Pierre Abry envisage également l'achat d'un second tracteur « afin d'éviter d'atteler et de dételer en permanence ». D'autant que, depuis 2009, il a repris 2,5 ha supplémentaires et planté 0,3 ha de chardonnay. « J'ai besoin de ces vignes pour maintenir le chiffre d'affaires, indique-t-il. Mais, en terme d'organisation, ce n'est pas évident. »

La coopérative bénéficie d'une manne touristique liée à la proximité du lac du Bourget et de la ville thermale d'Aix-les-Bains. Elle ouvre son caveau sept jours sur sept. Les adhérents le tiennent les dimanches et les jours fériés à tour de rôle et au prorata des surfaces. Tous les ans, Pierre Abry assure ainsi quatre journées à la cave et tient le stand de sa coopérative lors de trois ou quatre salons dans la région. Le contact direct avec les consommateurs est « riche d'enseignements ». « Ils ont souvent des idées reçues sur les vins de Savoie, confie-t-il. Mais ils sont agréablement surpris par la qualité et la variété de nos produits. »

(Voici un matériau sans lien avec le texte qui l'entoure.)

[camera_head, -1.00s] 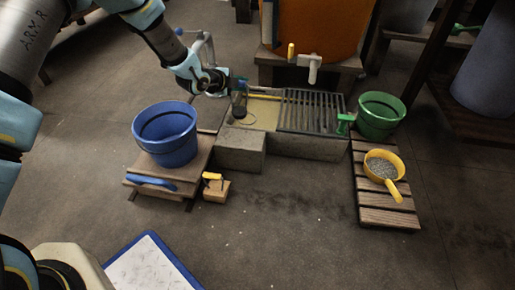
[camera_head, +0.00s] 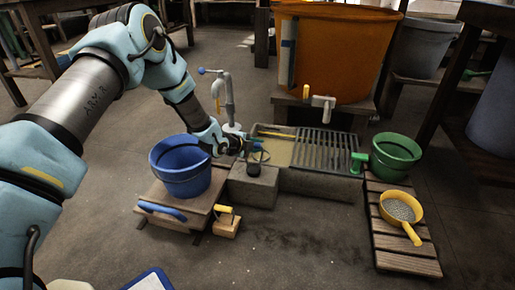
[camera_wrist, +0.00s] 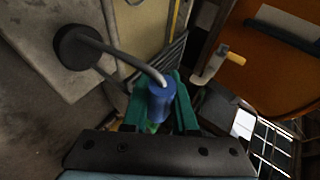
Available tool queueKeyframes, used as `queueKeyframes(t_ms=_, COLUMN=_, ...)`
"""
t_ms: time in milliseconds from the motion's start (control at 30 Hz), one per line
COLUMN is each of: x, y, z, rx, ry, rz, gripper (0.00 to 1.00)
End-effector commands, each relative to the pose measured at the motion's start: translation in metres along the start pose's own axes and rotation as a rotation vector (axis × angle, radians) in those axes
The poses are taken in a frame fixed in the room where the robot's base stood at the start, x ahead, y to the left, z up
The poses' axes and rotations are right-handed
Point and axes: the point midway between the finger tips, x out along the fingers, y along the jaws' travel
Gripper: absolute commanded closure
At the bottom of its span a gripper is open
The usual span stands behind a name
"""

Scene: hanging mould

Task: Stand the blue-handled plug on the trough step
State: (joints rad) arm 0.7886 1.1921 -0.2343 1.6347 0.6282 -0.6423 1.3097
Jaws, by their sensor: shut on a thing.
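My gripper (camera_head: 243,148) reaches in from the left over the trough (camera_head: 280,152). In the wrist view its green fingers (camera_wrist: 160,105) are shut on the blue handle (camera_wrist: 161,100) of the plug. A grey bent stem runs from the handle to the round black plug end (camera_wrist: 77,47). In the head view the black end (camera_head: 254,168) shows over the top of the concrete trough step (camera_head: 252,188), at the trough's left front. I cannot tell whether it touches the step. The wrist view shows the plug tilted against the grey slab behind it.
A blue bucket (camera_head: 182,170) stands close left on a wooden stand. A metal tap (camera_head: 227,100) rises behind. A grate (camera_head: 325,150) covers the trough's right part. A green bucket (camera_head: 395,155) and a yellow scoop (camera_head: 400,207) are at right, an orange tub (camera_head: 335,60) behind.

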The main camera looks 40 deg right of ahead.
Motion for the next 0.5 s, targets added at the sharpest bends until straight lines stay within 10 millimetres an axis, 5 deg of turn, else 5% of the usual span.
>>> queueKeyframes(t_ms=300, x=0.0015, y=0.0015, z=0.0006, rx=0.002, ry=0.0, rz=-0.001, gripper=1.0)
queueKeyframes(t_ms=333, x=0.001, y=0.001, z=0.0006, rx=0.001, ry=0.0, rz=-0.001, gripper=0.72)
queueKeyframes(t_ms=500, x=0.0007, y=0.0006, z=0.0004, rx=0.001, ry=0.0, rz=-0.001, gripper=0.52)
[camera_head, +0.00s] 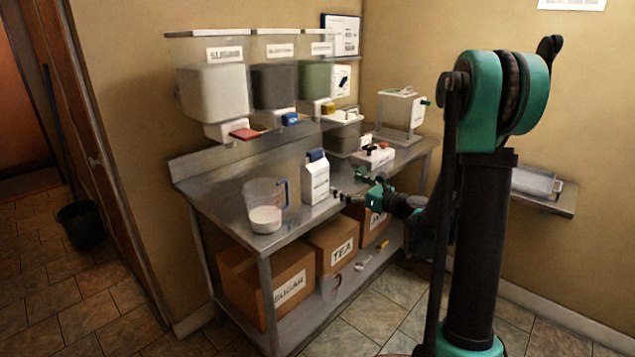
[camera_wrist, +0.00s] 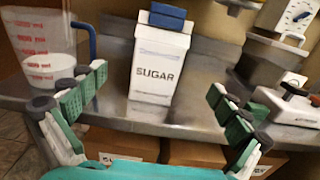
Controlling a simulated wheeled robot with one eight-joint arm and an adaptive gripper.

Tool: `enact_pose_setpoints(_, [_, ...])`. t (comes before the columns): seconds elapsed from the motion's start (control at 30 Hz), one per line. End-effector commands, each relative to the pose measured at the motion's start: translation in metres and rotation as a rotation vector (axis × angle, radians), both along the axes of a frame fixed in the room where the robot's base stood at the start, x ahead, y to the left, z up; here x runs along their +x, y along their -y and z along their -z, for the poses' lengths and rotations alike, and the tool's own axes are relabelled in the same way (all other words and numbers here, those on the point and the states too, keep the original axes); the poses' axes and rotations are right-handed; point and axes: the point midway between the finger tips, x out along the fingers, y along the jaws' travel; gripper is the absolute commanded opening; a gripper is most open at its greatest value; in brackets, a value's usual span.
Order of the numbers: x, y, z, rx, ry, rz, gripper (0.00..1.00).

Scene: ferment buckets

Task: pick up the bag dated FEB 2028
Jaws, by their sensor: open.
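A white carton-like bag with a blue top (camera_head: 316,178) stands upright on the steel counter. In the wrist view the bag (camera_wrist: 158,62) reads SUGAR; I can make out no date on it. My gripper (camera_head: 350,186) is open and empty, just to the right of the bag in the head view. In the wrist view my gripper (camera_wrist: 158,82) has its fingers spread wide, with the bag beyond and between them, apart from both. No label reading FEB 2028 is legible in either view.
A clear measuring jug (camera_head: 264,206) with white contents stands left of the bag. Wall dispensers (camera_head: 222,90) hang above the steel counter (camera_head: 225,205). A white scale-like device (camera_head: 374,157) sits behind the gripper.

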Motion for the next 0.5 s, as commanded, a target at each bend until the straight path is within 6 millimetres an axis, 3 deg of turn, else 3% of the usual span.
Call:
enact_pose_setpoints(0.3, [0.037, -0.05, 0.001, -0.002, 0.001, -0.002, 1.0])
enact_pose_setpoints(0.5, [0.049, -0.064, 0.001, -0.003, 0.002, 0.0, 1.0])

Régulièrement, la cave rajeunit ses habillages. En 2011, par exemple, elle adopte une bouteille givrée pour un blanc et un rosé. « Elle plaît bien. Quoiqu'on en dise, les jeunes sont sensibles au packaging », observe-t-il. Les 23 et 24 juin 2012, la cave a dignement fêté ses 60 ans et lancé une nouvelle gamme : Angerona, du nom d'un papillon et de la déesse romaine des secrets, du solstice d'hiver et du retour du soleil, qui aidait aux passages difficiles. La bien-nommée ?

Et si c'était à refaire ? « Je planterais plus de blancs et pas dans les pentes »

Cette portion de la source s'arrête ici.